▸ PROVIDED RECORDS
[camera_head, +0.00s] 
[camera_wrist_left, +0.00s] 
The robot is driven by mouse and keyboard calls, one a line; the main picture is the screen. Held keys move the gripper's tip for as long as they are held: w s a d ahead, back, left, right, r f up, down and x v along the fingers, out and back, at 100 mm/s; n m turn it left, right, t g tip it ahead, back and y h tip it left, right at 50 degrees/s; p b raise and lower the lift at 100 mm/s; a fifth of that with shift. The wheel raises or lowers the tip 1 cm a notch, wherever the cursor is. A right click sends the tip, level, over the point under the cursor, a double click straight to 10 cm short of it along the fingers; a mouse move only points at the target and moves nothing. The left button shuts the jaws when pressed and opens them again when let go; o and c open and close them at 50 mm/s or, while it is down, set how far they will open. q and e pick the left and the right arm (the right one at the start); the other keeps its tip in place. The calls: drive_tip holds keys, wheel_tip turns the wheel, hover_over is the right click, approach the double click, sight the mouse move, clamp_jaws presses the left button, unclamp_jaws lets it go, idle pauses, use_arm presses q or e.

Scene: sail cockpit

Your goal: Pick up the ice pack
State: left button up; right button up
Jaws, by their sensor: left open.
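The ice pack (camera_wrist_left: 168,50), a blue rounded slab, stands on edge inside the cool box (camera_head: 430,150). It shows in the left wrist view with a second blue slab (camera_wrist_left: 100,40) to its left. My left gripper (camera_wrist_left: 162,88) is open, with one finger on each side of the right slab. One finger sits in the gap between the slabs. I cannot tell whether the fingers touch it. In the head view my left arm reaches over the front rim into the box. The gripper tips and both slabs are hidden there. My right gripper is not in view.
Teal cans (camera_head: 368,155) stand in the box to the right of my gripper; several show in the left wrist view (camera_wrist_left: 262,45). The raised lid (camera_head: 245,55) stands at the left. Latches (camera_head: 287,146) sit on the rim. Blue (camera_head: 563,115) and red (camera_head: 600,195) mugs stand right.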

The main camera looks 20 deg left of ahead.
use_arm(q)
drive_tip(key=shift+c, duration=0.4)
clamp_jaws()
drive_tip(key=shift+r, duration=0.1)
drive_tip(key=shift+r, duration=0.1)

...

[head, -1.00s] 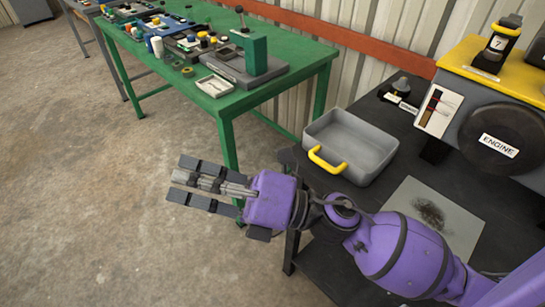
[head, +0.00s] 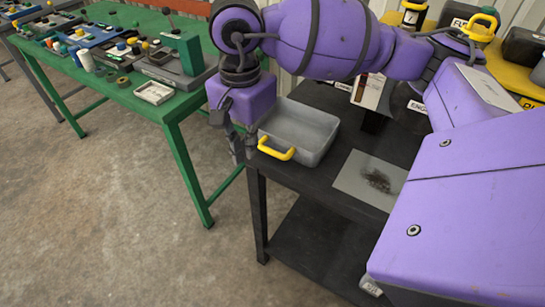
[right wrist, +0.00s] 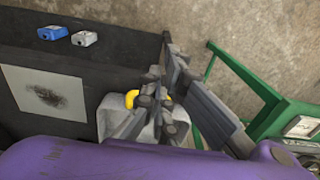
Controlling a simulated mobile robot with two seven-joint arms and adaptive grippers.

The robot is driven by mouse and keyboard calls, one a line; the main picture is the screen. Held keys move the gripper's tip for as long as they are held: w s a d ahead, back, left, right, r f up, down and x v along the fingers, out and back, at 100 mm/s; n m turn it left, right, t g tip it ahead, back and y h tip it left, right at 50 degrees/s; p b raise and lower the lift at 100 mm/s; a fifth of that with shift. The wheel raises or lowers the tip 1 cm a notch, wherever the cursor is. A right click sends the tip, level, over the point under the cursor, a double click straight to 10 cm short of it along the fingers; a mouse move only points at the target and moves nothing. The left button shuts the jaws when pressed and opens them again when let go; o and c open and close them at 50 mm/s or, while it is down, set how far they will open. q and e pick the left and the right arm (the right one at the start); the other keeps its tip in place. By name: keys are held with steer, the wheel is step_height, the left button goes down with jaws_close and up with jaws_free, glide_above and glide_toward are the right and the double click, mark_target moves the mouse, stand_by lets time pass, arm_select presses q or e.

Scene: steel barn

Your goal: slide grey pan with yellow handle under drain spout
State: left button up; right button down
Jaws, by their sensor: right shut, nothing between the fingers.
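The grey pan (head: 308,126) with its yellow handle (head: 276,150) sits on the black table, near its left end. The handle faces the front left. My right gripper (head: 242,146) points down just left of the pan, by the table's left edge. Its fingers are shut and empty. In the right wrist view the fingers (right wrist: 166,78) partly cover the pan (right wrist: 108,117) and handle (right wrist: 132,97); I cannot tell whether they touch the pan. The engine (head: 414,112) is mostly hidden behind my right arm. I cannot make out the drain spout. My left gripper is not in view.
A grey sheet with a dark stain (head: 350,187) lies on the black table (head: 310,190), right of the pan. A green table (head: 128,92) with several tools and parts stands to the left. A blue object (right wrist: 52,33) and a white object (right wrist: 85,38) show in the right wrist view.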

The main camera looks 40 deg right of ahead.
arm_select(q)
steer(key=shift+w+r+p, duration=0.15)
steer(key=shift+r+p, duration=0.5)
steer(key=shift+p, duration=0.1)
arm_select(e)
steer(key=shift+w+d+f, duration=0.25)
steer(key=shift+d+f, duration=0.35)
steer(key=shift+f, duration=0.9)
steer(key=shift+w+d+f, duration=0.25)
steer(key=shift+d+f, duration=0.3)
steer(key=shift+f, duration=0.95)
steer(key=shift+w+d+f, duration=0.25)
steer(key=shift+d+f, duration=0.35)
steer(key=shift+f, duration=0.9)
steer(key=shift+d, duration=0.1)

...

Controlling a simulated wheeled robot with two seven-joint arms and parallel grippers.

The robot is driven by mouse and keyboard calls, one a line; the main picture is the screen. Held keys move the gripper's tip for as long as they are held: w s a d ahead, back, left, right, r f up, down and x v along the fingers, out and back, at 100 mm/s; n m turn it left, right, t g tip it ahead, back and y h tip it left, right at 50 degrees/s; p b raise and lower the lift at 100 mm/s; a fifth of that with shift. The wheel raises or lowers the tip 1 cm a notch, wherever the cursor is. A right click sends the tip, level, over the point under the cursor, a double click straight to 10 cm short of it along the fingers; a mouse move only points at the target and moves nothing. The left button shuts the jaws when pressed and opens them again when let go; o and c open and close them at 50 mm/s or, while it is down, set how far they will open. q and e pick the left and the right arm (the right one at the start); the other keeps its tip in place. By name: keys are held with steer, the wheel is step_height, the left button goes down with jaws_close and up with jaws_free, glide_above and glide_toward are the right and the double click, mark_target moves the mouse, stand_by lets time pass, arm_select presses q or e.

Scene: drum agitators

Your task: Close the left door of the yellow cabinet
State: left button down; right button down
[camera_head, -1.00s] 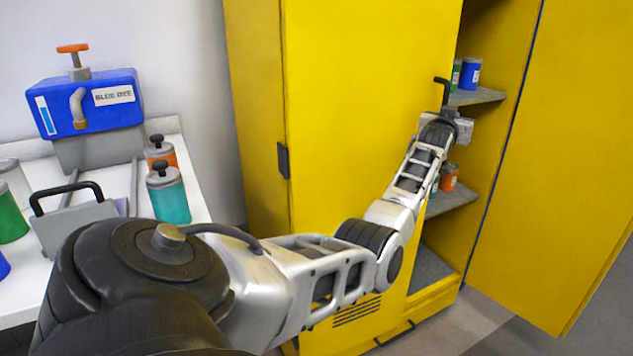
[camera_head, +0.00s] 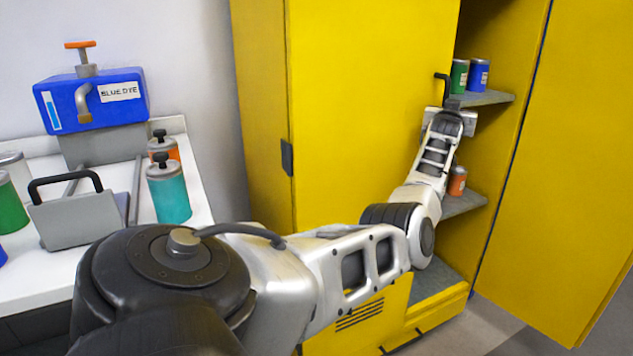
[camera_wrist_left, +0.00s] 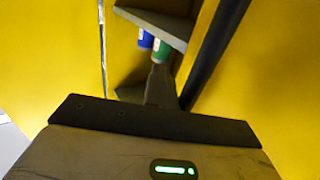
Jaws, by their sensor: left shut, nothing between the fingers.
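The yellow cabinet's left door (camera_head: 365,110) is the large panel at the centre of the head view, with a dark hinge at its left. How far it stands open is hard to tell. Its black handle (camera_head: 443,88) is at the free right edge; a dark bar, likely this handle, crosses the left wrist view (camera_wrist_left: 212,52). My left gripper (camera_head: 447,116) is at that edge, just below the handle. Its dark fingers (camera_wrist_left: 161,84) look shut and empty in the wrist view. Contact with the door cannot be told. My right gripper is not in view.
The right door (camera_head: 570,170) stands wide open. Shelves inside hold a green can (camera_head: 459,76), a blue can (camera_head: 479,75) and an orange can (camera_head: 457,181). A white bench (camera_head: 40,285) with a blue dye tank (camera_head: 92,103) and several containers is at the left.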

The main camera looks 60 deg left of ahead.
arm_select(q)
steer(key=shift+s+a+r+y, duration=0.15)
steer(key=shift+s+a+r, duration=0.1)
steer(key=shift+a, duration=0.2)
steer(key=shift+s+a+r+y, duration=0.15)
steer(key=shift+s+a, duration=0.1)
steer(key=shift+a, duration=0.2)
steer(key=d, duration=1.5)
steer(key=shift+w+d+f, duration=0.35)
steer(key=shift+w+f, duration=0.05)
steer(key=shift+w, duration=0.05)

▸ PROBLEM DETAILS
Of the lines above, quote exactly those from the one with "[right wrist, +0.00s]" through the one with "Controlling a simulated mobile", ends included; pictures stay out.

▸ SOLUTION TO THIS EXERCISE
[right wrist, +0.00s] 
Controlling a simulated mobile robot with two seven-joint arms and adaptive grippers.

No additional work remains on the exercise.